1. Be convinced that you have an important divine calling and are in a better position than any other Church officer to help families attain salvation and exaltation.

2. Become well acquainted with each family member, discovering his talents, aspirations, and concerns.

3. Ask the head of the family about goals for each family member and how he would like you to help in achieving them.

4. For each visit select with your companion a specific objective for some member of the family and prayerfully plan how to achieve this objective. Feel free to use all the resources of the community and the Church, including scheduled meetings, people with special abilities, and the audiovisual aids in the ward meetinghouse library.

5. In the presentation use all your personal powers. Bear your testimony on the importance of the points discussed. Observe and sincerely commend every evidence of progress.

6. After the visit, evaluate your success and determine where improvements can be made. Discuss your progress in oral evaluation with your priesthood leader.

Regional Representative of the Twelve

“What difference does a temple marriage make in this life?”

Answer/Brother Dean Jarman

It has been said many times that the most important thing a person does in life is to worthily marry the right person, at the right time, and in the right place, which is, of course, in a temple of the Lord. One of the central purposes of life is to organize one’s own little kingdom on earth by the authority of the priesthood. Life’s purpose is not simply fulfilled by any kind of marriage. It must be the right kind of marriage. The scriptures teach the absolute necessity of temple marriage in order to reach the highest degree of the celestial kingdom.
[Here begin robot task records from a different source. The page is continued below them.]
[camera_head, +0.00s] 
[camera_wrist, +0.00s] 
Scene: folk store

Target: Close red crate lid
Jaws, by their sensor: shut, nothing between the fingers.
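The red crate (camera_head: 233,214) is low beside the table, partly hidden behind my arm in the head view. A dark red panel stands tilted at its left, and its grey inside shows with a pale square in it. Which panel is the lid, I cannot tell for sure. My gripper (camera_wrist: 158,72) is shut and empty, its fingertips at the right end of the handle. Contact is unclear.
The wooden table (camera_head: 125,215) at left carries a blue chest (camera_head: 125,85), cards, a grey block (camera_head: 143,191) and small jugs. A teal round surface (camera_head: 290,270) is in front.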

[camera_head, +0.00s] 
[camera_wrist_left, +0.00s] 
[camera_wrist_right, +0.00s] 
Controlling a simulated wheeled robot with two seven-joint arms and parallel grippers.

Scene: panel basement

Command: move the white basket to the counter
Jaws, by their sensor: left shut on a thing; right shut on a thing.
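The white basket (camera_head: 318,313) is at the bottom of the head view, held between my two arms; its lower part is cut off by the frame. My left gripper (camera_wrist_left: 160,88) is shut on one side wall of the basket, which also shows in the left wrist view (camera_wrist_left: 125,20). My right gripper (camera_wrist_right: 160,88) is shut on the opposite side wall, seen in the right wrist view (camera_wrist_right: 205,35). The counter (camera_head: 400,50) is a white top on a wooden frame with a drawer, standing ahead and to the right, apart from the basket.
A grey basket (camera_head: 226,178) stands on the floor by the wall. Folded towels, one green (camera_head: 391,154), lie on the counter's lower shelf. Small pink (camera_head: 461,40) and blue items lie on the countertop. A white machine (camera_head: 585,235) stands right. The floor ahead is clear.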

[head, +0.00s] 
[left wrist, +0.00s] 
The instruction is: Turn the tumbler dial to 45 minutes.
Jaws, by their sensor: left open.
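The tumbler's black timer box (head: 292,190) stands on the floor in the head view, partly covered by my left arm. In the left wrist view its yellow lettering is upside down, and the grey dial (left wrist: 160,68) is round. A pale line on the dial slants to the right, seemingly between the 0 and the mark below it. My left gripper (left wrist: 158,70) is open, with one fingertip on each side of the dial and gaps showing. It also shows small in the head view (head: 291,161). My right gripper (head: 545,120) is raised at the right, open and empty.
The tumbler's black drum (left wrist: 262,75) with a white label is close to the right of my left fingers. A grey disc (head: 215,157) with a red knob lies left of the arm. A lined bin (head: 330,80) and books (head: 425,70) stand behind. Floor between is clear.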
We read in the Doctrine and Covenants:

“In the celestial glory there are three heavens or degrees;

“And in order to obtain the highest, a man must enter into this order of the priesthood [meaning the new and everlasting covenant of marriage];

“And if he does not, he cannot obtain it.

“He may enter into the other, but that is the end of his kingdom; he cannot have an increase.” (D&C 131:1–4.)

We also read of the promises given to those who worthily marry and who honor their covenants in the temple:

“Ye … shall inherit thrones, kingdoms, principalities, and powers, dominions, all heights and depths … and they shall pass by the angels, and the gods, which are set there, to their exaltation and glory in all things, as hath been sealed upon their heads, which glory shall be a fulness and a continuation of the seeds forever and ever.” (D&C 132:9.)

Having thus stated the importance of temple marriage, many reasons can be noted as to the difference such a marriage makes in this life. Three major areas will be considered: preparation for marriage, the marriage ceremony, and marriage itself.

Preparation for Marriage

As individuals prepare for temple marriage, they are taught early in life the standards of worthiness that are prerequisite for entering a temple. Through the growing years, the dating years, and the courtship period, the determination to qualify for temple marriage serves as a motivation to protect virtue and to avoid any improper use of the sacred power of creation. With eyes fixed on the temple, it is easier to make decisions to live a higher standard than that accepted by the world. Young men and women accept full Church participation as a norm. Young men are taught that part of their preparation for temple marriage includes full-time missionary service. Young ladies are taught to develop their domestic skills and to select a marriage partner from those who honor their priesthood.

Because of the seriousness of selecting an eternal companion, inspiration should and usually does become a part of the decision-making process. A couple preparing for eternal marriage ponder more seriously if their love is the right quality to establish a celestial union. Prior to marriage the couple have several opportunities to receive counsel and guidance from their parents, bishops, and stake presidents. The couple not only receive direction as to worthiness, but they also receive counsel on the importance of commencing a family, of raising a righteous posterity, and of establishing a priesthood-directed home.

In short, the couple who are preparing for temple marriage have opportunities for a more thorough preparation. Their goal is not only marriage, but also to receive the blessings of the temple and to lay the foundation for eternal association.

The Marriage Ceremony

I cannot think of any better way to commence marriage than to have the assurance in your heart that your course of action has the approval of God. To be in the temple and to have that assurance provides a powerful foundation on which to establish the marriage relationship. Nothing surpasses the simple beauty of a sealing room. There a couple kneels, not as a bride and a groom, but as a son and a daughter of God who have made some solemn covenants of obedience and dedication. As the young lady is sealed to her husband, she has the assurance that he has pledged himself to walk in the ways of the Lord. The young man is impressed with the responsibility that is his to preside in righteousness. The couple appreciates that their union is not just with each other, but also with the Lord. Words cannot describe the feelings of joy and enlightenment that occur in the life of each properly-prepared couple that kneels at the altar. In this experience alone, temple marriage makes such a difference in this life.

Married Life

The hope of eternal life with loved ones continues to be a rich source of joy and encouragement through the years. Parents who have had spiritual temple experiences will try to teach and to motivate their children toward those same blessings.

As challenges arise in married life, what comfort to recall the experiences and feelings associated with your own marriage! We are also promised continued assurances of hope and peace as we live according to our sacred covenants.

The opportunities to return to the temple, to witness other marriages, and to participate in endowment sessions all serve as restraints against yielding to the enticements and temptations of the adversary. The perspective of the temple helps one to keep his eyes fixed on eternity while trying to resolve the problems of mortal living.

In summary, I would say to young people everywhere that every effort to know the Lord, every restraint against temptation, every worthy act, every decision to date properly, every choice to associate with young people with high ideals, and every prayer to make proper mate selection will someday be rewarded manyfold in the house of the Lord. You will live to know that every effort you have made has been worth it.